** SET EXERCISE **
The listing below is to be output in its exact form.

***

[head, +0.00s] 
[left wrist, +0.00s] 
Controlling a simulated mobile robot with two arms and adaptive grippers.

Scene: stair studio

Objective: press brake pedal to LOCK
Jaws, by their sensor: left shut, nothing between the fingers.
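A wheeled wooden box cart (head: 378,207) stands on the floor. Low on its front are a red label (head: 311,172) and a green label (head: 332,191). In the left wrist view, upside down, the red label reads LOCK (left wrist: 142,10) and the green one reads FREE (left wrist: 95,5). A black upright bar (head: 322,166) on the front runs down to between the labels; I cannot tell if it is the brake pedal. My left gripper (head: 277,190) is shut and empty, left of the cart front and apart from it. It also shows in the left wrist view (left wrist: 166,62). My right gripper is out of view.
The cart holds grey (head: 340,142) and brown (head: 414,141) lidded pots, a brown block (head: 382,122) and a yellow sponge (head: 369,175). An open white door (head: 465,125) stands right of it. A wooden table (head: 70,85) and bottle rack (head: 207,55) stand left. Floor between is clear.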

***

** CORRECT ANSWER **
[head, +0.00s] 
[left wrist, +0.00s] 
Controlling a simulated mobile robot with two arms and adaptive grippers.

Scene: stair studio

Objective: press brake pedal to LOCK
Jaws, by their sensor: left shut, nothing between the fingers.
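A wheeled wooden box cart (head: 378,207) stands on the floor. Low on its front are a red label (head: 311,172) and a green label (head: 332,191). In the left wrist view, upside down, the red label reads LOCK (left wrist: 142,10) and the green one reads FREE (left wrist: 95,5). A black upright bar (head: 322,166) on the front runs down to between the labels; I cannot tell if it is the brake pedal. My left gripper (head: 277,190) is shut and empty, left of the cart front and apart from it. It also shows in the left wrist view (left wrist: 166,62). My right gripper is out of view.
The cart holds grey (head: 340,142) and brown (head: 414,141) lidded pots, a brown block (head: 382,122) and a yellow sponge (head: 369,175). An open white door (head: 465,125) stands right of it. A wooden table (head: 70,85) and bottle rack (head: 207,55) stand left. Floor between is clear.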

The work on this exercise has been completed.